Data entries:
§ §
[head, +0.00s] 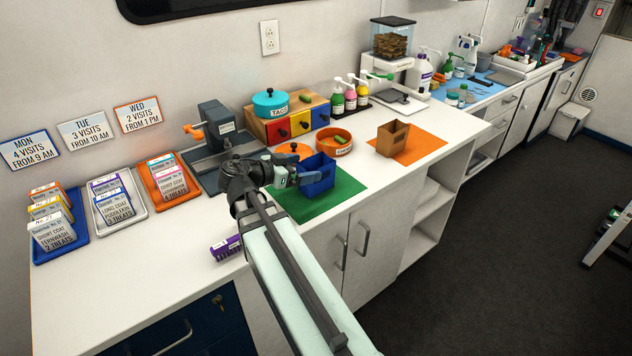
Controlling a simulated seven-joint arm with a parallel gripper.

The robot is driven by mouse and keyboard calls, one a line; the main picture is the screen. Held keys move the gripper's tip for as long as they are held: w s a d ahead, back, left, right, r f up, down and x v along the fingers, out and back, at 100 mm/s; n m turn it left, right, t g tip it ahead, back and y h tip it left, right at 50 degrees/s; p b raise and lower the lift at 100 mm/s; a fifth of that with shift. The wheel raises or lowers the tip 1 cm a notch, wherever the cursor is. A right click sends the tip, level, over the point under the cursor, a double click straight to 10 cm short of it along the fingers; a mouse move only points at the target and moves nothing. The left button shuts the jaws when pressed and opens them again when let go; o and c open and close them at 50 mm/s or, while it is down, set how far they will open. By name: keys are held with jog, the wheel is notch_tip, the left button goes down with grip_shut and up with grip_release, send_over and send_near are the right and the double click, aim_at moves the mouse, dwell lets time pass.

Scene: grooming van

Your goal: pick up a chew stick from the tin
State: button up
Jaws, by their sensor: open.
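An open round orange tin (333,149) with a label on its front stands on the counter behind the green mat. A small green stick (340,138) shows inside it, probably a chew stick; other contents are too small to tell. My gripper (292,178) is in front and to the left of the tin, beside the left side of a blue open box (319,181). It is open and I see nothing held in it. Whether its fingers touch the blue box I cannot tell. An orange lid-like disc with a dark knob (288,157) lies left of the tin.
The blue box stands on a green mat (340,190); a brown box (393,140) stands on an orange mat. Behind are coloured drawers (300,122) with a teal tin and pump bottles. Card trays (120,208) line the left.

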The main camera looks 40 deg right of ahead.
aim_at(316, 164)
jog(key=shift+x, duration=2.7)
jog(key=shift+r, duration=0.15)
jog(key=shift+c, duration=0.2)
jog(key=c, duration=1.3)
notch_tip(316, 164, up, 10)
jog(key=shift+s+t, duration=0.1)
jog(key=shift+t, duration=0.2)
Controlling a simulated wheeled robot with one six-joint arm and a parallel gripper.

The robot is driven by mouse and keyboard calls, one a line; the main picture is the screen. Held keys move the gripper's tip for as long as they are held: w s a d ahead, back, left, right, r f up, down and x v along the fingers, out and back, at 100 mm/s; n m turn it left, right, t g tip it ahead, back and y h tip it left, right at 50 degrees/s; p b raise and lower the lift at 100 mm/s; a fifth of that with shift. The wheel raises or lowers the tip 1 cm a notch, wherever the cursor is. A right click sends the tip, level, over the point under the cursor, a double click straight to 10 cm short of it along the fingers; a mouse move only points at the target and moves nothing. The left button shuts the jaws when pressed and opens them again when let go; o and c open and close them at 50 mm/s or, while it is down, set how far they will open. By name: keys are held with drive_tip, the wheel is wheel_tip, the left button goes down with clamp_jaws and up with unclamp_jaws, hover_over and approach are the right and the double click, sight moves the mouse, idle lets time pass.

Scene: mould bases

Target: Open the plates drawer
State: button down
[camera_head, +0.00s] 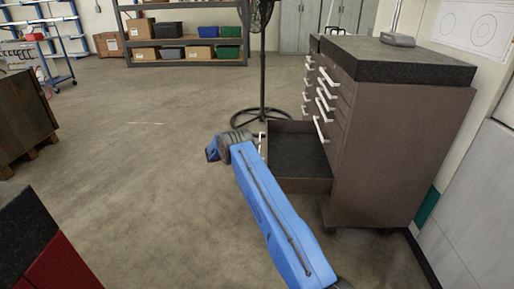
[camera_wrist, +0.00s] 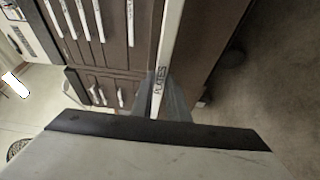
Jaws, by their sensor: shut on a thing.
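The plates drawer (camera_head: 297,150) is the bottom drawer of a brown cabinet with a dark top. It stands pulled well out, and its dark inside looks empty in the head view. Its white handle (camera_wrist: 171,45), lettered PLATES, runs up through the wrist view. My gripper (camera_wrist: 165,102) is shut on this handle. In the head view the handle's top (camera_head: 263,139) shows just beside my wrist, and my fingers are hidden there.
The cabinet (camera_head: 395,150) has several shut drawers with white handles above the open one. A fan stand (camera_head: 262,115) stands close behind the drawer. Open floor (camera_head: 150,150) lies to the left. A red cabinet (camera_head: 60,262) is at the lower left.

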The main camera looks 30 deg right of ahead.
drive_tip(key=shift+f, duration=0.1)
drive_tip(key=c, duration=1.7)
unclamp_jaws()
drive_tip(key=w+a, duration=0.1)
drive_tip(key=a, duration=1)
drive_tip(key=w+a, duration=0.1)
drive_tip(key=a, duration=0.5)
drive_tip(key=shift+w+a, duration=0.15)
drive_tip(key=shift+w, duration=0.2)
§ §
▶ [Exercise objective]
Please restate the material above line by line, exactly, beginning at its first line and ending with the line that contains "Controlling a simulated seven-joint", without any pictures.

▶ [Result]
[head, +0.00s] 
Controlling a simulated seven-joint arm with a parallel gripper.

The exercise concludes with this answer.